[Stated problem]
Restate the records that follow word for word; no pictures should appear.
begin Input records
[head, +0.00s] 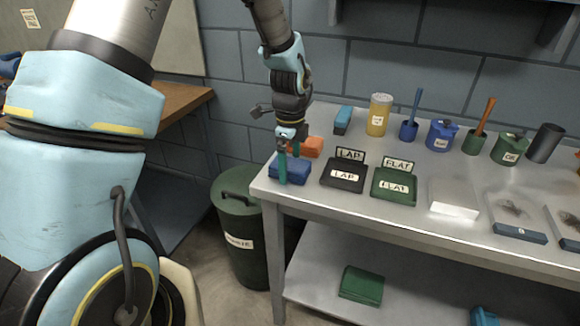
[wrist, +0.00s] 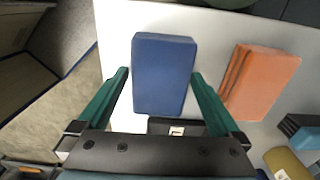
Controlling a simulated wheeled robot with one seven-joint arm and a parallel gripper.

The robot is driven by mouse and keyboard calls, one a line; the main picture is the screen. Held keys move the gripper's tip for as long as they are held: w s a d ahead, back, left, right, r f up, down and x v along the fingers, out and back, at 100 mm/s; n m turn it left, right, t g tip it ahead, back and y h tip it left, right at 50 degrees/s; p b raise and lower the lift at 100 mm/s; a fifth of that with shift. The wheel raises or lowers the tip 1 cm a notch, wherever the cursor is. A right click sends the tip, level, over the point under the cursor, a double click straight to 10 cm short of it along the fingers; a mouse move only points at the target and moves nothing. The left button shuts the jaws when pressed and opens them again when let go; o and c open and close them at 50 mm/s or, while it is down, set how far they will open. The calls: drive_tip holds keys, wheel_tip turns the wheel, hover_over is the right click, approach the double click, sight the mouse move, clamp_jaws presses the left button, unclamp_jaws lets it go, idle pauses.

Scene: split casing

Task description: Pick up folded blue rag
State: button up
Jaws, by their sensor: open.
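The folded blue rag (head: 292,172) lies flat at the left end of the metal table. In the wrist view the blue rag (wrist: 163,75) is a blue block between the fingers. My gripper (head: 288,168) is over the rag in the head view, pointing down. In the wrist view my gripper (wrist: 160,82) is open, with one green finger on each side of the rag. A gap shows on the left side; the right finger looks very near the rag's edge. Whether a finger touches it I cannot tell.
An orange folded rag (wrist: 260,80) lies just right of the blue one. Black LAP tray (head: 343,181) and green FLAT tray (head: 394,189) stand to the right. A yellow jar (head: 379,114) and several pots line the back. A green bin (head: 238,222) stands beside the table's left end.

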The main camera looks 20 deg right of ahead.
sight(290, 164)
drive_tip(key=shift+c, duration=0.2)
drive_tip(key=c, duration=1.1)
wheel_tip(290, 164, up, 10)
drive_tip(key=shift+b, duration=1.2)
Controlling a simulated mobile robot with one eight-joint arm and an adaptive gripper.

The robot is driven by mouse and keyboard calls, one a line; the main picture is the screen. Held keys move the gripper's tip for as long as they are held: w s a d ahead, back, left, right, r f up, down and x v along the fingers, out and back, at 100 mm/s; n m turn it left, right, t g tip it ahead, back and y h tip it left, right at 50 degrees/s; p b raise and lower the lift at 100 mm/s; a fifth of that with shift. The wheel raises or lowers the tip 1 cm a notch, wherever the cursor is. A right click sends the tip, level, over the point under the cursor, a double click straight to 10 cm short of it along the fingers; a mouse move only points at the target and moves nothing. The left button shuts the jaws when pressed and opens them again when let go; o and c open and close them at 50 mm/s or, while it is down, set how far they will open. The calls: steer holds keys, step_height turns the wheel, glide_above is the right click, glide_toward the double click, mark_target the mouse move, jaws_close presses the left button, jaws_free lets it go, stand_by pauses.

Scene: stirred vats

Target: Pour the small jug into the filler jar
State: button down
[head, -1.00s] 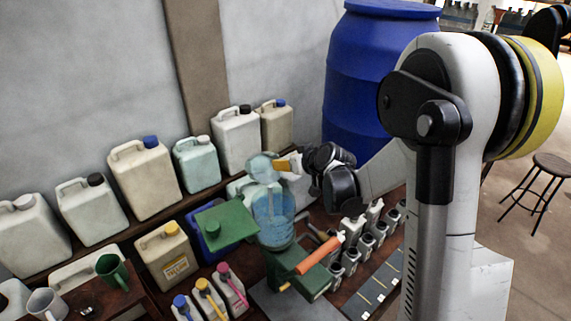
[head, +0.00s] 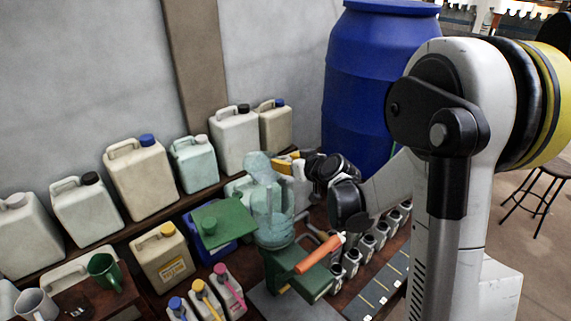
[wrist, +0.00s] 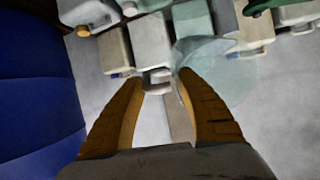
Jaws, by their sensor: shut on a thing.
end Input records
[Task result]
[head, +0.00s] 
[wrist, +0.00s] 
Controlling a simulated wheeled robot with one seven-joint arm and a parallel gripper.

The robot is driven by mouse and keyboard calls, one a line; the main picture is the screen. Held keys move the gripper's tip for as long as they are held: w s a d ahead, back, left, right, r f up, down and x v along the fingers, out and back, at 100 mm/s; n m turn it left, right, t g tip it ahead, back and y h tip it left, right at 50 degrees/s; p b raise and lower the lift at 100 mm/s; a fifth of that with shift. The wheel raises or lowers the tip 1 cm a notch, wherever the cursor is. A right click sends the tip, level, over the point under the cursor, a double click straight to 10 cm short of it along the fingers; a mouse move only points at the target and moves nothing. The left button shuts the jaws when pressed and opens them again when let go; o and c open and close them at 50 mm/s or, while it is down, set how far they will open. The calls: drive_tip holds keys, wheel_tip turns the wheel, hover_over is the right click, approach the double click, sight the mouse move, clamp_jaws presses the left button, unclamp_jaws lets it go, idle pauses.

Scene: split casing

Task description: Pick up folded blue rag
State: button up
Jaws, by their sensor: open.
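The folded blue rag (head: 292,172) lies flat at the left end of the metal table. In the wrist view the blue rag (wrist: 163,75) is a blue block between the fingers. My gripper (head: 288,168) is over the rag in the head view, pointing down. In the wrist view my gripper (wrist: 160,82) is open, with one green finger on each side of the rag. A gap shows on the left side; the right finger looks very near the rag's edge. Whether a finger touches it I cannot tell.
An orange folded rag (wrist: 260,80) lies just right of the blue one. Black LAP tray (head: 343,181) and green FLAT tray (head: 394,189) stand to the right. A yellow jar (head: 379,114) and several pots line the back. A green bin (head: 238,222) stands beside the table's left end.

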The main camera looks 20 deg right of ahead.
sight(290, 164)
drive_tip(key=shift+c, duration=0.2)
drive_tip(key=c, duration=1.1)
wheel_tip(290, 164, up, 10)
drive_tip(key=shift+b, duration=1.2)
Controlling a simulated mobile robot with one eight-joint arm and an adaptive gripper.

The robot is driven by mouse and keyboard calls, one a line; the main picture is the screen. Held keys move the gripper's tip for as long as they are held: w s a d ahead, back, left, right, r f up, down and x v along the fingers, out and back, at 100 mm/s; n m turn it left, right, t g tip it ahead, back and y h tip it left, right at 50 degrees/s; p b raise and lower the lift at 100 mm/s; a fifth of that with shift. The wheel raises or lowers the tip 1 cm a notch, wherever the cursor is. A right click sends the tip, level, over the point under the cursor, a double click straight to 10 cm short of it along the fingers; a mouse move only points at the target and moves nothing. The left button shuts the jaws when pressed and opens them again when let go; o and c open and close them at 50 mm/s or, while it is down, set how far they will open. The calls: steer holds keys, step_height turns the wheel, glide_above is the right click, glide_toward the double click, mark_target the mouse move, jaws_close presses the left button, jaws_free lets it go, stand_by pauses.

Scene: stirred vats

Target: Pour the small jug into the filler jar
State: button down
[head, -1.00s] 
[head, +0.00s] 
[wrist, +0.00s] 
Jaws, by their sensor: shut on a thing.

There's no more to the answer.